不过,国家安全属政治性敏感议题,在GATT/WTO内是“最为宽泛、争议性最强的例外条款”(Lindsay,2003)。该条款的表述比其他条款、如GATT第20条“一般例外”更为含蓄和原则。GATT第20条在“序言”中对“任意或不合理歧视”做了明确的禁止性规定,并在多处就成员政策目标的实现手段上做了“必需”的规定。而GATT第21条不但没有这些规定,还含有诸多“其认为…”的规定。这就导致GATT第21条项下成员具有“自决权”(self-judging)、或GATT/WTO缺乏司法审查权的解释。实践中,GATT第21条并不像GATT第20条那样有众多先例可兹借鉴。在GATT/WTO内的相关讨论中,成员关于GATT第21条的理解充满分歧、争议和冲突。

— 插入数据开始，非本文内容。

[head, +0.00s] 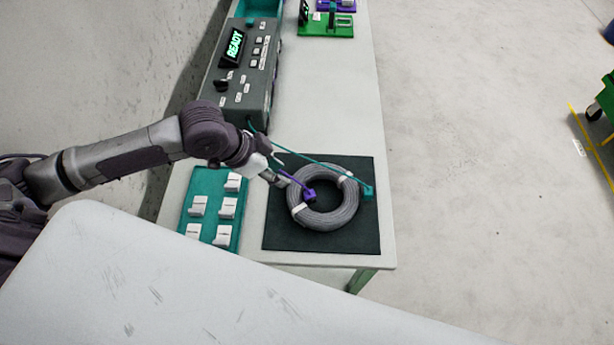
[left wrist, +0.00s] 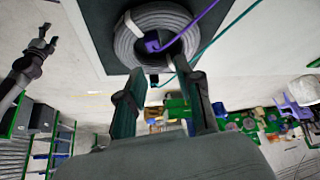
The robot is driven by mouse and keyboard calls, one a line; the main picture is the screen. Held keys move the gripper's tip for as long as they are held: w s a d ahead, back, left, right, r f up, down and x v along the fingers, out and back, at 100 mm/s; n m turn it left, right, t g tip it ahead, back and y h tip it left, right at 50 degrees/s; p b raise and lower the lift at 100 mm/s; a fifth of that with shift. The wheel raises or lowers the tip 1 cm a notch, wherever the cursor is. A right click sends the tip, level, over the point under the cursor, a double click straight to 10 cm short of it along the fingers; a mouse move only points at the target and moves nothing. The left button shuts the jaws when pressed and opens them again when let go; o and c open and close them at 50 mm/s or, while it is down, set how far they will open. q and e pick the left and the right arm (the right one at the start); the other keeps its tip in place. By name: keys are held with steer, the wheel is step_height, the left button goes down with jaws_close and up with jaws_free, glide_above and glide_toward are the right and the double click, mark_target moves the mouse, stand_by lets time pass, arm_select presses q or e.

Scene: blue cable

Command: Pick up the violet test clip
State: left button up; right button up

即便一个国家、如美国在其涉及的不同纠纷中的立场也不完全前后一致。这就给GATT第21条的理解带来了很大困难。
西方学者关于GATT第21条解释的研究大都基于GATT文本的严格解释,做出了成员拥有排他性“自决权”的结论。比如,Andrew Emmerson(2008)认为,即便成员基于其自主选择加入WTO这样的国际贸易协定并接受其约束,仍将“在‘敏感’政策议题上极力保留一定程度的自主权”。“国家安全例外作为一种政治安排,意在回避司法审查,同时保留其在并非为真实的安全威胁[而使用该条款时]的一个政
治借口。”因此,“当进入某一国际法律体系后,安全例外提供了必要的使贸易保护合法化的途径,甚至无需解决深层次的‘主权和WTO本质相关的冲突之必要’”。Peter Linday(2003)从规则的字面解释、WTO相关声明、国际法院(ICJ)对类似事务的裁决,以及成员对该条款的历史解释等角度做出了类似结论。Roger Alford(2012)依据《维也纳公约》第31条关于国家实践对于条约解释作用的规定,从此前成员国家在GATT第21条方面实践的角度进行分析,认为大部分成员的实践表明,他们认为WTO专家组对国家安全纠纷无审查权,同时也有少数成员对这一解释可能导致的滥用表示担忧,阿根廷、巴西、古巴、巴基斯坦、波兰和乌拉圭则认为GATT对国家安全例外纠纷有司法权。Weley Cann Jr.(2001)认为,“美国、加拿大、日本、新西兰、澳大利亚和欧盟曾联合起来表达其政治、外交和国家安全事务超过协定、GATT没有权力、能力和经验来解决这些纠纷的观点。”而Raj Bhala(1998a,1998b)则更为明确地指出,“安全是至上的,因为一国没有安全就没有主权,其根本存在就出现问题了。”他还认为,GATT第21条中的“其认为…”说明“无论一个或一组WTO成员、WTO专家组还是其他司法机构都没有任何权力决定实施制裁的成员是否满足[GATT第21条的]要求。这一解释是明确的”。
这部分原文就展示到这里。